Киреевский заметил: “Направление к народности истинно у нас как высшая
ступень образованности, а не как душный провинциализм”. Семью годами позже,
отвергая представления о славянофильстве как ретроградной идеологии, он
высказался еще определеннее: “Ибо если когда-нибудь случилось бы мне
увидеть во сне, что какая-либо из внешних особенностей нашей прежней жизни,
давно погибшая, вдруг воскресла посреди нас и в прежнем виде своем
вмешалась в настоящую жизнь нашу, то это видение не обрадовало бы меня.
Напротив, оно испугало бы меня.
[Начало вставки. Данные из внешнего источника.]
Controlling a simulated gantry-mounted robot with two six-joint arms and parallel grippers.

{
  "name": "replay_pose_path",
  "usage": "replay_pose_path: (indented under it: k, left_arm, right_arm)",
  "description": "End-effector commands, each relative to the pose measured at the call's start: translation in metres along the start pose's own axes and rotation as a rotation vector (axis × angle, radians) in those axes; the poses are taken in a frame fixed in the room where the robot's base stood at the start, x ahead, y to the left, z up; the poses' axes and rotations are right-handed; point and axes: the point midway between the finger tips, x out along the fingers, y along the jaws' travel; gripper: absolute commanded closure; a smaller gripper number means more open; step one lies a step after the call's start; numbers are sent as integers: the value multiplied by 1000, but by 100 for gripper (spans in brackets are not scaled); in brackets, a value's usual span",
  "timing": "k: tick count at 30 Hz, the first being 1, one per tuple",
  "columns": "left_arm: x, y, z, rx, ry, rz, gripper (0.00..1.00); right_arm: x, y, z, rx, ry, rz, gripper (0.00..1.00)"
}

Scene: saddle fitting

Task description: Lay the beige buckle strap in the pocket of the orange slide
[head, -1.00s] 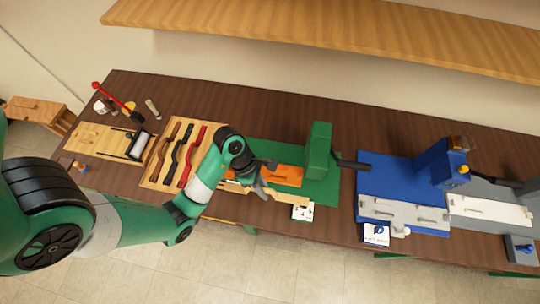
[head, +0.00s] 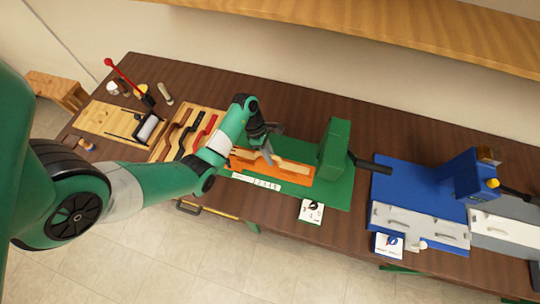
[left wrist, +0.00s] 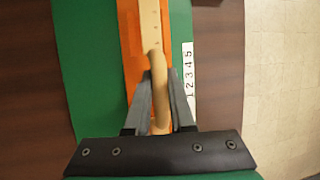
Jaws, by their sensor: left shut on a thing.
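My left gripper (head: 266,156) is shut on the beige buckle strap (head: 293,168). The strap lies lengthwise along the orange slide (head: 300,179), over it or in its pocket; I cannot tell whether it touches the bottom. In the left wrist view the strap (left wrist: 151,30) runs away from between the two fingertips (left wrist: 160,80), with its rounded near part between the fingers. The orange slide (left wrist: 130,45) shows beside it, mostly on the left. The pocket is largely hidden by the strap and gripper. My right gripper is not in view.
The slide rests on a green base (head: 335,192) with a green upright block (head: 334,148) and dark lever at its right end. A numbered white strip (head: 256,181) lies in front. Dark and red straps (head: 203,133) lie left, a blue station (head: 395,185) right.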

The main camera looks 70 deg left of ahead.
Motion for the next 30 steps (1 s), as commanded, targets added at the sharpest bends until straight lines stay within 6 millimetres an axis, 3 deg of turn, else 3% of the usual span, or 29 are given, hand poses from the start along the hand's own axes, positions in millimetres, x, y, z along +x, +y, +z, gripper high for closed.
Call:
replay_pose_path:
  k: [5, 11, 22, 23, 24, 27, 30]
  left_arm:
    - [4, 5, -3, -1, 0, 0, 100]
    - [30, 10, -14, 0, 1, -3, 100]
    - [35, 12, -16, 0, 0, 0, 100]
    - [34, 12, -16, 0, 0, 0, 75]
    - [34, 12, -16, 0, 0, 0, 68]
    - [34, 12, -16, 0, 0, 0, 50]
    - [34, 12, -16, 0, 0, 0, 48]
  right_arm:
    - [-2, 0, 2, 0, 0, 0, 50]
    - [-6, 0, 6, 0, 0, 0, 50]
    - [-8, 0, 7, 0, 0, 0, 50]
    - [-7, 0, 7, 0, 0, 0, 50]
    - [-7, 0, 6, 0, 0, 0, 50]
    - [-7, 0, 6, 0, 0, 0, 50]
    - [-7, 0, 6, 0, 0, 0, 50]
Ибо такое перемещение прошлого в новое,
отжившего в живущее было бы то, же, что перестановка колеса из одной машины
в другую, другого устройства и размера: в таком случае или колесо должно
сломаться, или машина”.
То, что в первую очередь привлекало славянофила в прошлом Отечества,
это присущая, по его мнению, Древней Руси “цельность бытия”, и ее он хотел
бы видеть и в новой России, но уже соответственно и в новых формах
общественной и духовной жизни, “не вытесняющих” просвещения европейского.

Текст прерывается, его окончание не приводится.